(WHAT TO DO): Say how many lines include the word "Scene", using only a number.

↓↓↓

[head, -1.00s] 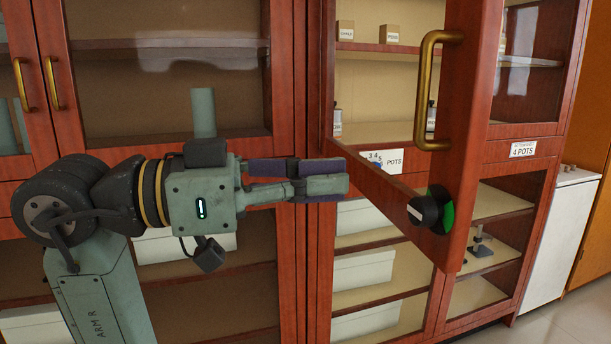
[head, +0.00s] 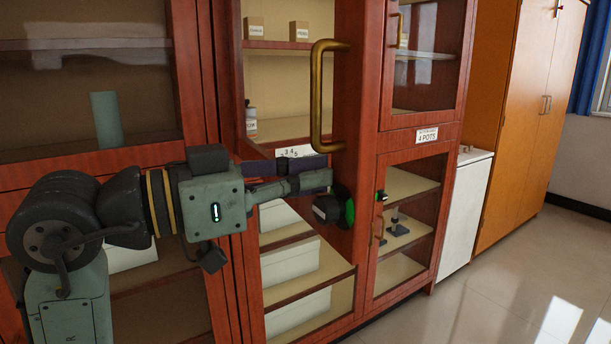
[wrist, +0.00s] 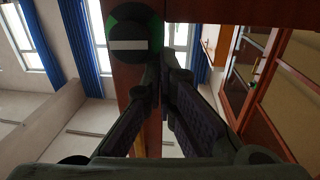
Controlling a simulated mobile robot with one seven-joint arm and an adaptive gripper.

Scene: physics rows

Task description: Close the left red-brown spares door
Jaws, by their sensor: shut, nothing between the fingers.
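A red-brown glazed door (head: 358,110) stands open, swung out from the cabinet in the head view. It has a brass bar handle (head: 318,95) and, low on its frame, a black knob (head: 328,209) with a green disc. I see no legible spares label. My gripper (head: 326,180) is shut and empty, its fingers pointing right, with the tips overlapping the door frame just above the knob. In the wrist view the knob (wrist: 135,43) sits just beyond my fingertips (wrist: 158,78), with the door frame behind them. I cannot tell whether they touch the door.
Shelves behind the door hold small boxes (head: 300,31), a bottle (head: 251,118) and white bins (head: 290,262). A glazed lower door (head: 408,230) labelled 4 POTS is at right. A white unit (head: 466,210) and an orange cupboard (head: 520,120) stand farther right. The floor (head: 500,285) there is clear.

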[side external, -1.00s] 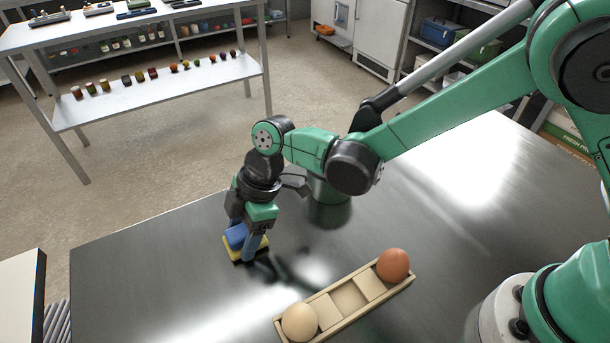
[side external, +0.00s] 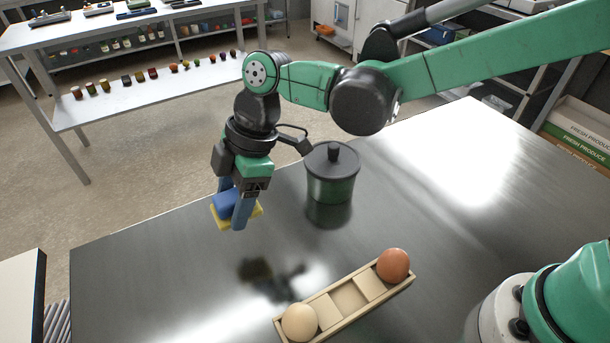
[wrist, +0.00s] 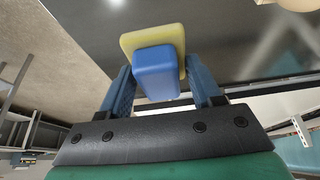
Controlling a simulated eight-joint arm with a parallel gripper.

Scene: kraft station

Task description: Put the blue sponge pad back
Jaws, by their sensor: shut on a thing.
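My gripper (side external: 238,207) is shut on a sponge pad with a blue block (side external: 226,203) on top of a yellow base (side external: 220,221). It holds the pad in the air above the left part of the metal table, with a dark reflection below. In the wrist view the blue block (wrist: 156,72) sits between the two blue fingers, with the yellow part (wrist: 150,40) beyond it.
A dark lidded canister (side external: 331,174) stands behind, right of my gripper. The table (side external: 160,270) is bare at left.

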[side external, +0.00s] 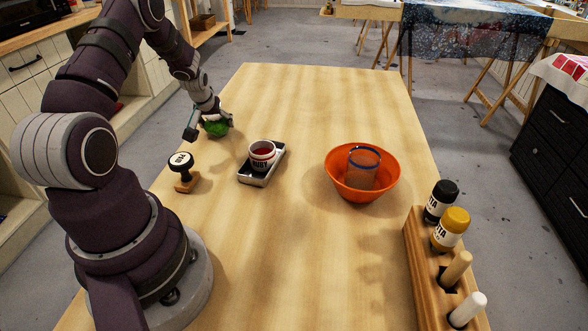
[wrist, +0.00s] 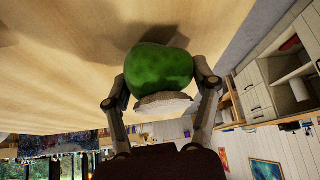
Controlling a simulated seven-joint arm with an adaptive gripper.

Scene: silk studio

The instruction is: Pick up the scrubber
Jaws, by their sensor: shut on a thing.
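The scrubber (wrist: 160,72) has a rounded green body and a pale, rough underside. In the wrist view it sits between the two fingers of my gripper (wrist: 163,90), which are shut on its sides. In the side external view the green scrubber (side external: 216,127) shows at the left side of the table, partly hidden by my gripper (side external: 212,118). The scrubber is close to the table top; I cannot tell whether it touches it.
A black-topped stamp (side external: 181,165) and a cup (side external: 262,156) on a small dark tray (side external: 258,180) stand nearer. An orange bowl (side external: 345,187) holds a clear, blue-rimmed glass (side external: 362,168). A wooden rack (side external: 418,240) with bottles stands at right. The table's far part is clear.

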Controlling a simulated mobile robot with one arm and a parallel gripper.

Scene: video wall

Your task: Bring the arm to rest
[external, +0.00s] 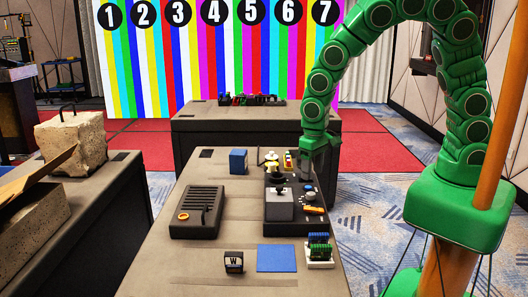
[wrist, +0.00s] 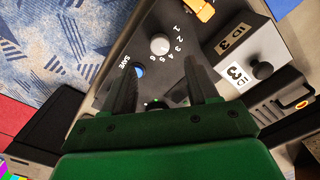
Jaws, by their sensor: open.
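My green arm curves in from the right in the external view. My gripper (external: 311,170) hangs above the far right part of the dark control panel (external: 290,228). In the wrist view my gripper (wrist: 158,68) has its two dark fingers spread apart with nothing held between them. The panel lies below, with a white dial (wrist: 160,44) marked with numbers and a blue button (wrist: 139,71) labelled SAVE. An orange-yellow handle (wrist: 200,9) and a grey box (wrist: 238,48) with a black joystick knob (wrist: 262,69) are also on it.
The table (external: 180,262) also holds a black slotted device (external: 199,205), blue cube (external: 238,161), blue mat (external: 277,258), a W block (external: 233,262) and a white tray (external: 320,265) with green and blue pieces. A video wall (external: 215,60) stands behind. Open carpet is on the right.

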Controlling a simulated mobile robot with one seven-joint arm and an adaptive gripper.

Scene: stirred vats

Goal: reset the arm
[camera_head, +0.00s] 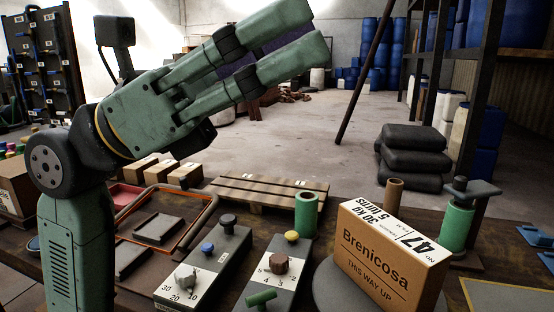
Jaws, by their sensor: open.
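My gripper (318,36) is at the upper middle of the head view, raised well above the bench and pointing to the upper right. Its two green fingers are apart, with nothing held between them. My green arm rises from the lower left, bends at a dark joint and leads to the gripper. The gripper touches nothing that I can see.
Below stand two control boxes with knobs (207,262) (275,270), a green cylinder (306,215) and a Brenicosa carton (385,258). An orange-rimmed tray (207,215) lies left. A dark slanted pole (364,75) and shelving (480,60) stand right. Open floor lies behind.

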↑↑↑

(RESPONSE FOR THIS EXERCISE): 5